#' @title Anisotropic Diffusion
#'
#' @description \code{anisotropicDiffusion} Perona-Malik anisotropic diffusion
#' to an \code{\link{Image}} object.
#'
#' @param image An 8-bit (8U) 3-channel \code{\link{Image}} object.
#'
#' @param alpha The amount of time to step forward by on each iteration
#' (normally, it's between 0 and 1; default: 0.1).
#'
#' @param K Sensitivity to the edges (default: 1).
#'
#' @param n_iters The number of diffusion iterations.
#'
#' @param target The location where the results should be stored. It can take 3
#' values:
#' \itemize{
#' \item{"new":}{a new \code{\link{Image}} object is created and the results
#' are stored inside (the default).}
#' \item{"self":}{the results are stored back into \code{image} (faster but
#' destructive).}
#' \item{An \code{\link{Image}} object:}{the results are stored in another
#' existing \code{\link{Image}} object. This is fast and will not replace the
#' content of \code{image} but will replace that of \code{target}. Note that
#' if \code{target} does not have the same dimensions, number of channels, and
#' bit depth as \code{image}, an error may be thrown.}
#' }
#'
#' @return If \code{target="new"}, the function returns an \code{\link{Image}}
#' object.

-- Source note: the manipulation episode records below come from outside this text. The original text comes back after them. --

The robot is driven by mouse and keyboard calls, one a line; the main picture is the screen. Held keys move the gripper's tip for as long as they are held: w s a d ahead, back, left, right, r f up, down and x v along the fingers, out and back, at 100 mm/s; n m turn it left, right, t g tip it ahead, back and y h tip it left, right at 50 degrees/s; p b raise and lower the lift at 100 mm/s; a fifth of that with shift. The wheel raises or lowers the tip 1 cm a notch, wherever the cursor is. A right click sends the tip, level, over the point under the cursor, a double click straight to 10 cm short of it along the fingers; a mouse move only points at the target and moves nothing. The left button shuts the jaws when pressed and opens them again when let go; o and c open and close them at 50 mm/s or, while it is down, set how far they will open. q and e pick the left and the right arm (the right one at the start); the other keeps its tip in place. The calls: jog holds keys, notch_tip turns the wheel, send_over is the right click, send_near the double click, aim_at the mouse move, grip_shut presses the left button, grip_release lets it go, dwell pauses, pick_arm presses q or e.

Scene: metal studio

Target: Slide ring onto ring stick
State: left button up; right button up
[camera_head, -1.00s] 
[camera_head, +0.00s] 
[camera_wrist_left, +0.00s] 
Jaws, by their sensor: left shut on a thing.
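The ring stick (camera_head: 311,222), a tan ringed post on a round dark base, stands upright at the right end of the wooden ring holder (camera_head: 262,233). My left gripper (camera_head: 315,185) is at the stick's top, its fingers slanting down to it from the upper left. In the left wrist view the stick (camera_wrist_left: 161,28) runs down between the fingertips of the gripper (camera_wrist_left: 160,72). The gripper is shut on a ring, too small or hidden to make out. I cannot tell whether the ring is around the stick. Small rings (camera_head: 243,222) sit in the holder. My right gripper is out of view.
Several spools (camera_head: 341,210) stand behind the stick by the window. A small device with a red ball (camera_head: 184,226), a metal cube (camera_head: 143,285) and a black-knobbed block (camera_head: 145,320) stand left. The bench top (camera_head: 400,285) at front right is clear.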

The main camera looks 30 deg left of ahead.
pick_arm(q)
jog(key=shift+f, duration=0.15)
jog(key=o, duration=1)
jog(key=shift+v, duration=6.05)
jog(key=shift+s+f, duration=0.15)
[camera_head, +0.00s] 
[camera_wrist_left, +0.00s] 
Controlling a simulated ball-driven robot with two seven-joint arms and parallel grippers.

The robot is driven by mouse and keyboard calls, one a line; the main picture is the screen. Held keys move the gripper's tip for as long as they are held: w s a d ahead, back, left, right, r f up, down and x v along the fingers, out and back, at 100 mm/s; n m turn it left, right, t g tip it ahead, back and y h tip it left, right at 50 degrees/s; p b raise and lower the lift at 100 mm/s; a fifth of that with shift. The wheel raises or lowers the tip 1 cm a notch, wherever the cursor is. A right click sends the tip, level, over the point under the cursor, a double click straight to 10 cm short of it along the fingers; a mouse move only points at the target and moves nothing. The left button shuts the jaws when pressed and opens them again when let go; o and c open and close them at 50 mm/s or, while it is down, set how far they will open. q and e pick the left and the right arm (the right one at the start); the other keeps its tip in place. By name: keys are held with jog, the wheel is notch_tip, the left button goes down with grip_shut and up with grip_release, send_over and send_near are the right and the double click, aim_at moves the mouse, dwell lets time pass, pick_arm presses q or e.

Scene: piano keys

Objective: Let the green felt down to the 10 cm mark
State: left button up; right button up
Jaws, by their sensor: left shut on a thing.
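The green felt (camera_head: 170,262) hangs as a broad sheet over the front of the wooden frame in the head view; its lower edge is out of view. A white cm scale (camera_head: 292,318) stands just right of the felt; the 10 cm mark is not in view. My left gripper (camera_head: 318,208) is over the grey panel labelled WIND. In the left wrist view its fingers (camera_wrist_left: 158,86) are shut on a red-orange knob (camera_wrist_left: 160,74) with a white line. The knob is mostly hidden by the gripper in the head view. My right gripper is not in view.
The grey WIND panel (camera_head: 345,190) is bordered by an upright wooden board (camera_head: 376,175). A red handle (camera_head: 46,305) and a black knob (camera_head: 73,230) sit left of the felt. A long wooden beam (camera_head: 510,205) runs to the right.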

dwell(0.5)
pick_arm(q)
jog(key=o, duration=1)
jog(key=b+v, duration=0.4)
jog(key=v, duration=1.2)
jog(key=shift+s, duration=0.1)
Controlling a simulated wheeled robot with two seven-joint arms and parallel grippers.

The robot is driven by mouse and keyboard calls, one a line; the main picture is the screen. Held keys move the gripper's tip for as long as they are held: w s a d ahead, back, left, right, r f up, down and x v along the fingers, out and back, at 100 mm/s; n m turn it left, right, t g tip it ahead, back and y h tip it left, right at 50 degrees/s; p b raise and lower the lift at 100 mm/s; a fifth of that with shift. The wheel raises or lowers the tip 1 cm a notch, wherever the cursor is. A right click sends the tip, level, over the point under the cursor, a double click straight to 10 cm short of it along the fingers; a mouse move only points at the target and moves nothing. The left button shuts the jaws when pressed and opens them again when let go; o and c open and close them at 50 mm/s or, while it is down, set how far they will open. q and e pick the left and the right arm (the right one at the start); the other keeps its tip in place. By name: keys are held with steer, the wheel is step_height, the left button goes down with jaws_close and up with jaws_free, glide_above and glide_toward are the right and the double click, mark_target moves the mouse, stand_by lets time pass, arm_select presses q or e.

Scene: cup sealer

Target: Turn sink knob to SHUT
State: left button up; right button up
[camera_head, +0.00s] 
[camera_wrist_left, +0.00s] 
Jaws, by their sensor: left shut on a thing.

If \code{target="self"}, the function returns nothing and modifies
#' \code{image} in place. If \code{target} is an \code{\link{Image}} object,
#' the function returns nothing and modifies that \code{\link{Image}} object in
#' place.
#'
#' @author Simon Garnier, \email{garnier@@njit.edu}
#'
#' @seealso \code{\link{Image}}, \code{\link{gaussianBlur}}
#'
#' @examples
#' balloon <- image(system.file("sample_img/balloon1.png", package = "Rvision"))
#' balloon_smooth <- anisotropicDiffusion(balloon)
#'
#' @export
anisotropicDiffusion <- function(image, alpha = 0.1, K = 1, n_iters = 1, target = "new") {
if (!isImage(image))
stop("'image' must be an Image object.")
if (image$nchan() != 3)
stop("'image' must have exactly 3 channels.")
if (image$depth() != "8U")
stop("'image' must be an 8-bit (8U) image.")
if (isImage(target)) {
`_anisotropicDiffusion`(image, alpha, K, n_iters, target)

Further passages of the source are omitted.